É um dos grandes nomes do programa oficial do 10 de Junho. Que expectativas coloca no concerto de amanhã?

Sinto-me feliz porque é a primeira vez que canto em Macau, embora esta ideia tenha sido discutida ao longo dos anos, mas por um ou outro motivo nunca se concretizou. Desta vez, a convite do embaixador Alexandre Leitão, as coisas acabaram por se organizar, com a coincidência interessante das comemorações do 10 de Junho e de acontecer no ano em que comemoro 25 anos de carreira. O que vou levar a Macau é um pouco mais do que um simples concerto, mas sim uma grande parte da minha vida e algo que me deixa muito feliz. Embora nunca tenha estado em Macau, tenho familiares próximos que viveram lá muitos anos e tenho um universo imaginário em torno de Macau. A minha tia paterna, por exemplo, casou em Macau e eles traziam-me uns brinquedos incríveis de lá. Tenho esse mistério, de como será Macau e o que vou conhecer e encontrar.
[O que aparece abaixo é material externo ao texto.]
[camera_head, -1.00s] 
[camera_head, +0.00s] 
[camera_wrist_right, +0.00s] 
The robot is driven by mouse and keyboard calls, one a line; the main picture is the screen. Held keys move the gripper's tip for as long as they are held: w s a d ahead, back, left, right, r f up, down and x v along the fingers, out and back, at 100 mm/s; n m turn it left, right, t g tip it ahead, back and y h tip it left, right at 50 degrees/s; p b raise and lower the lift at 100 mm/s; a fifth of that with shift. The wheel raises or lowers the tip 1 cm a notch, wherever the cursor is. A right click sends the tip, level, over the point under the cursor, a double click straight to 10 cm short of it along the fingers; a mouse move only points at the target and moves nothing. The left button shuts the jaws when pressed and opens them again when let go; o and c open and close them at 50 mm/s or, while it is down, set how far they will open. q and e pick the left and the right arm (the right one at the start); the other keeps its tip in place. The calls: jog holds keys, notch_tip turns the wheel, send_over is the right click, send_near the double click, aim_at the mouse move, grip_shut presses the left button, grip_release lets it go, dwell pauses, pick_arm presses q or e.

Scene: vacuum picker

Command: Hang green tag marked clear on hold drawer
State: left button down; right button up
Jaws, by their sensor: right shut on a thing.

Começou a sua carreira nos anos 90, contando com muitos êxitos que ainda passam nas rádios portuguesas. Que balanço faz?

É positivo, valeu a pena. Se assim não fosse provavelmente não tinha chegado aqui. Nem todos os anos ou momentos foram tão felizes como gostaria, porque toda a gente que tem uma carreira quer ter sucesso e reconhecimento, e infelizmente durante alguns anos isso não aconteceu, mas a certa altura houve uma grande viragem na minha carreira e tenho tido muito boas experiências. Tenho sentido o carinho do público desde o momento em que as coisas aconteceram.

O que levou a que essa viragem tenha acontecido?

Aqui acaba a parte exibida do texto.